Потом он приехал ко мне, а из деревни отправился в Москву. С ним туда перебрался Михаил Карпов. В эту пору они и познакомились с Иваном Ивановичем Макаровым.
Когда Иван стал жить в Москве, я поставила условие – выбирай из двух одно: или живи в деревне, или забирай нас с сыном к себе.
В эту пору как раз Иван привёз Макарова в деревню на охоту. Он любил возить и ленинградских, и московских. В Новое Лукино приезжали Брыкин, Риччиотти, Тверяк, Макаров. Брыкин приезжал ловить рыбу, Макаров на охоту. Когда зашёл разговор о моём условии, Макаров сказал: «Господи, поезжайте ко мне в Ильинку да живите, дача большущая». Сам же он оставался жить в Лукине, купил собак, лошадь у него была Голубка, на ней он на бегах в Спирове участвовал. Лошадь у него была прекрасная, едешь до станции, бывало, как по воздуху летишь. Прямо метеор Голубка была! Быстрее, чем на автомобиле, до станции на ней доезжали. У него была также свора собак, пять штук: Набат и другие.
Я поехала в Москву, посмотрела дачу. Топить нечем было, дача большая, мерзли. Эту дачу ещё смотрел для себя Зиновьев, но вскоре её взяли в НКВД, а нам взамен дали вот эту, в Удельной. А Макаров так уже туда и не вернулся.

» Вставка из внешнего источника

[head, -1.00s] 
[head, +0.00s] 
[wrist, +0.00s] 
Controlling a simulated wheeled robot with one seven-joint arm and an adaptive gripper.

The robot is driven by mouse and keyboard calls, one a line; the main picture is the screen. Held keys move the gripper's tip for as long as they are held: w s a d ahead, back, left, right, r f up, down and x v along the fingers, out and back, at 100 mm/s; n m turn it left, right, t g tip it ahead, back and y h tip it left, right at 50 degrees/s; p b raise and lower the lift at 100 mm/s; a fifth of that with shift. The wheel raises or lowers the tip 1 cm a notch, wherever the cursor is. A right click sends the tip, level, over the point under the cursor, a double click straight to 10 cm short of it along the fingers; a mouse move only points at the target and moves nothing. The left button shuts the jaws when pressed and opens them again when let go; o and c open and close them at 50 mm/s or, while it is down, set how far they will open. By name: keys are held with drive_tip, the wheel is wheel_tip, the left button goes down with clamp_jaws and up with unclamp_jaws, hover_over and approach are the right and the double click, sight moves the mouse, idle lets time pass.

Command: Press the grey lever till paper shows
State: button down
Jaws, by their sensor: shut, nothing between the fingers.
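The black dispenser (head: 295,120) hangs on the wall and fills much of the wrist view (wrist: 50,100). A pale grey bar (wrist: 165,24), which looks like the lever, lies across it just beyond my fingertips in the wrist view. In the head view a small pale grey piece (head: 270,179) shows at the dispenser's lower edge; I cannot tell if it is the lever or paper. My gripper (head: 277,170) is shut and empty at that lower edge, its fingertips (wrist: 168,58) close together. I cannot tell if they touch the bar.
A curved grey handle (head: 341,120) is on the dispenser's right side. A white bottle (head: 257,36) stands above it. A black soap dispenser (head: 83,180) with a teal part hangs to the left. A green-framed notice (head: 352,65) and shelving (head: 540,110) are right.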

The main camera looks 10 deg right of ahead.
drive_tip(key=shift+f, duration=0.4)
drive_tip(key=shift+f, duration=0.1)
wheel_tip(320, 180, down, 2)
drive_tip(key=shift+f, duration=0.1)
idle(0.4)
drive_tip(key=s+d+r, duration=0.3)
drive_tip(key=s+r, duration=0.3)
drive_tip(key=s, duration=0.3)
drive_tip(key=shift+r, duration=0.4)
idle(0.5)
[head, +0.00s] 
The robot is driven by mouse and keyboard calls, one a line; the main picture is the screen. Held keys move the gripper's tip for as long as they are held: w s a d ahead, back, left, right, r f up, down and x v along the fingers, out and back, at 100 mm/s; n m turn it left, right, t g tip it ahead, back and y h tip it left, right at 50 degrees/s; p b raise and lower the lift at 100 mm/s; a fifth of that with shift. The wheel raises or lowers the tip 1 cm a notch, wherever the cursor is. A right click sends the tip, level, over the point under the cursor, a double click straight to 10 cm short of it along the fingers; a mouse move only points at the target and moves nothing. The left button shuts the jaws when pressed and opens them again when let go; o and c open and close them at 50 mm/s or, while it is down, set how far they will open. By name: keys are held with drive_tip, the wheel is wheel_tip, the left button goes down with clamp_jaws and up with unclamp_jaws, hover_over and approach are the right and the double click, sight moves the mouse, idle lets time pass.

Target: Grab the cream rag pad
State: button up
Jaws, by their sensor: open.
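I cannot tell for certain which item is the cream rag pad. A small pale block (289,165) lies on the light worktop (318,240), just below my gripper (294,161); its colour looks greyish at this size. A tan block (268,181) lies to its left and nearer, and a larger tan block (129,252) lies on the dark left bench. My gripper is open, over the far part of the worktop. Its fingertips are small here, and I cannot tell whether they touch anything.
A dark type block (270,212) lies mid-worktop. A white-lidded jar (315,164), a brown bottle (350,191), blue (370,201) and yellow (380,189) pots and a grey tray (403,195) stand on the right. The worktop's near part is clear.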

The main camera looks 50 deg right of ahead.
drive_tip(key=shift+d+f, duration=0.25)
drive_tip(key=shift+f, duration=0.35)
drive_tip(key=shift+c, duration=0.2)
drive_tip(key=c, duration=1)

Он потом в Москве жил, у него была где-то своя комната, но жил он у жены на Покровке, у Веры Валентиновны.
В Москве Иван был нештатным редактором-консультантом в журнале «Земля советская», работал на дому. В феврале 1937 года взяли Макарова, а Ивана Михайловича позже, 24 апреля 1937 года, а меня уже в 38-м 21 марта, через одиннадцать месяцев. Когда брали Макарова, как рассказывала потом Вера Валентиновна, он возмущался, ходил по комнате: «Я вам покажу! Как смеете?» Показал вот, взяли и не вернули больше.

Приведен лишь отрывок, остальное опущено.